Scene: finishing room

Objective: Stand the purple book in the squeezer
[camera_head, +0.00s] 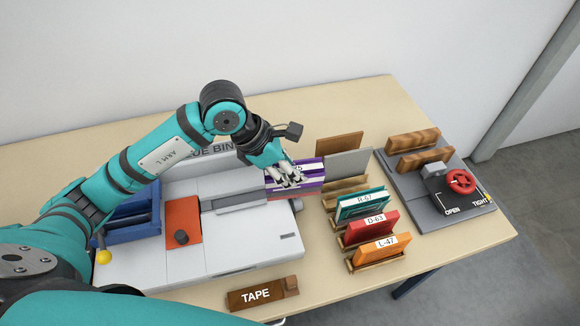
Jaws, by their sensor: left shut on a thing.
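The purple book (312,178) has a white band and stands at the right end of the white binder machine. My left gripper (288,180) is shut on it, and its fingers hide part of the label. I cannot tell whether the book touches the machine. The squeezer (426,205) is a grey base at the right of the table, with two upright wooden jaws, a rear one (412,139) and a front one (425,158). A gap shows between them. Its red handwheel (460,182) sits between the OPEN and TIGHT marks. My right gripper is out of view.
Between book and squeezer, a wooden rack holds teal R-67 (362,205), red D-63 (370,228) and orange L-47 (378,250) books. Behind them stand a grey board (350,163) and a brown board (338,143). A TAPE block (262,294) lies in front of the binder machine (235,250).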

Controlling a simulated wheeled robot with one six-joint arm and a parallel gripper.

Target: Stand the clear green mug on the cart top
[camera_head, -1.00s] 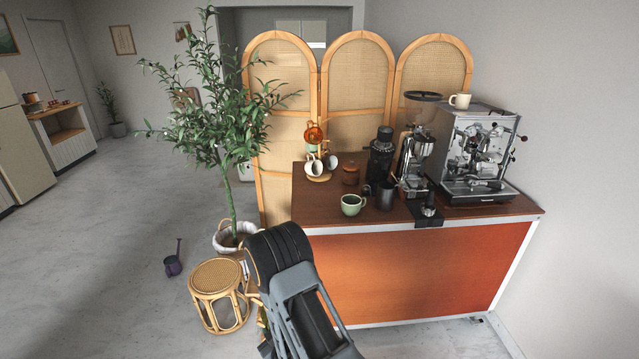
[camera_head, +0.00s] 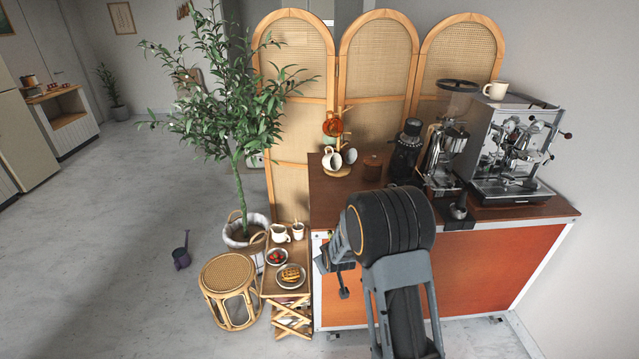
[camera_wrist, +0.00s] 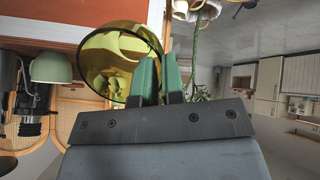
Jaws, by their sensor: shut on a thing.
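The clear green mug (camera_wrist: 98,62) shows see-through yellow-green in the wrist view, its round mouth facing the camera. My gripper (camera_wrist: 160,62) is shut on its wall, one green finger overlapping the mouth and the other beside it. The wrist picture is upside down. In the head view my arm hides most of the gripper and I cannot make out the held mug clearly. The gripper end is by the left front corner of the cart top (camera_head: 328,193), outside its edge. The mug's height against the top is hard to tell.
A pale green mug (camera_wrist: 52,66) stands on the cart, hidden by my arm in the head view. A mug tree (camera_head: 335,160), grinder (camera_head: 446,150) and espresso machine (camera_head: 510,155) stand farther back. A small tray table (camera_head: 283,256) with food and cups is left of the cart.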

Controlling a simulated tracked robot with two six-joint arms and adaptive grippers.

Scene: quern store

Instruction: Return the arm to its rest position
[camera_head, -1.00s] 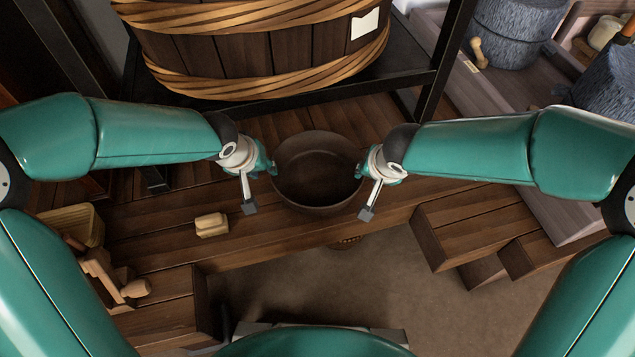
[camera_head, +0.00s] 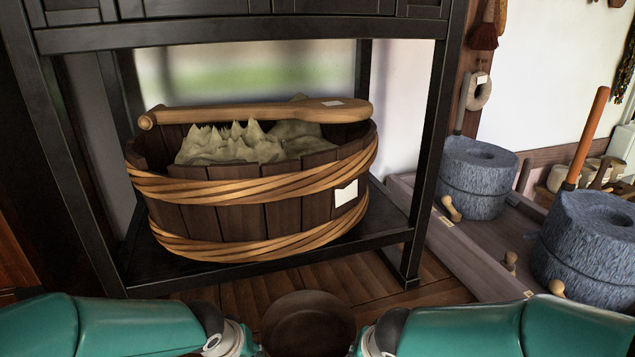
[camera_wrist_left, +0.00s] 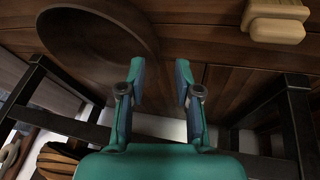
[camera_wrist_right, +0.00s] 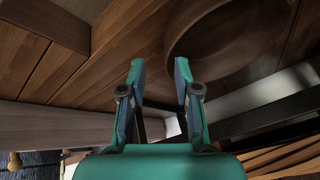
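My left gripper (camera_wrist_left: 158,85) is open in the left wrist view, with nothing between its fingers. A dark brown round bowl (camera_wrist_left: 85,45) lies beside it, apart from the fingers as far as I can tell. My right gripper (camera_wrist_right: 158,82) is open and empty in the right wrist view, next to the same bowl (camera_wrist_right: 225,45). In the head view the bowl (camera_head: 308,322) shows at the bottom between my two forearms. The fingertips of both grippers are below the picture's edge there.
A wooden tub (camera_head: 240,215) of pale flour-like stuff, with a wooden paddle (camera_head: 265,113) across it, stands on a black rack (camera_head: 432,150). Grey quern stones (camera_head: 478,180) stand at the right. A pale wooden block (camera_wrist_left: 275,22) is near the left gripper.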

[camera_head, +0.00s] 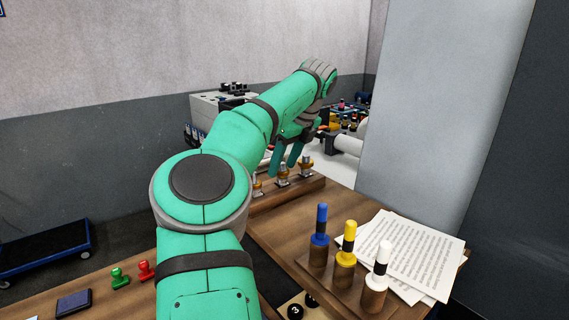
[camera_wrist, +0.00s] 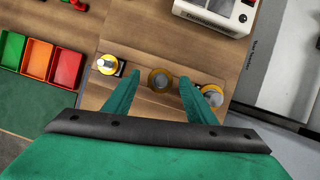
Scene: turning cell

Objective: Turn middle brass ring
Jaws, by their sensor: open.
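Three brass rings sit in a row on a wooden block (camera_head: 300,190) on the table. One outer brass ring (camera_wrist: 108,64) is at the left in the wrist view, and the other outer ring (camera_wrist: 212,96) is at the right, partly behind my right finger. My gripper (camera_wrist: 160,78) is open and empty, its green fingers spread on both sides of the middle ring. I cannot tell their height above it.
Blue, yellow and white-topped stamps (camera_head: 346,243) stand on a wooden holder at the front right, beside papers (camera_head: 410,255). Red and green bins (camera_wrist: 35,57) are at the left in the wrist view. A white device (camera_wrist: 215,12) lies beyond the block.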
- - - - -
Directive – Scan the material above. Return every line containing the string "robot".

Problem solution –
Controlling a simulated wheeled robot with one six-joint arm and a parallel gripper.
Controlling a simulated tracked robot with two six-joint arms and adaptive grippers.

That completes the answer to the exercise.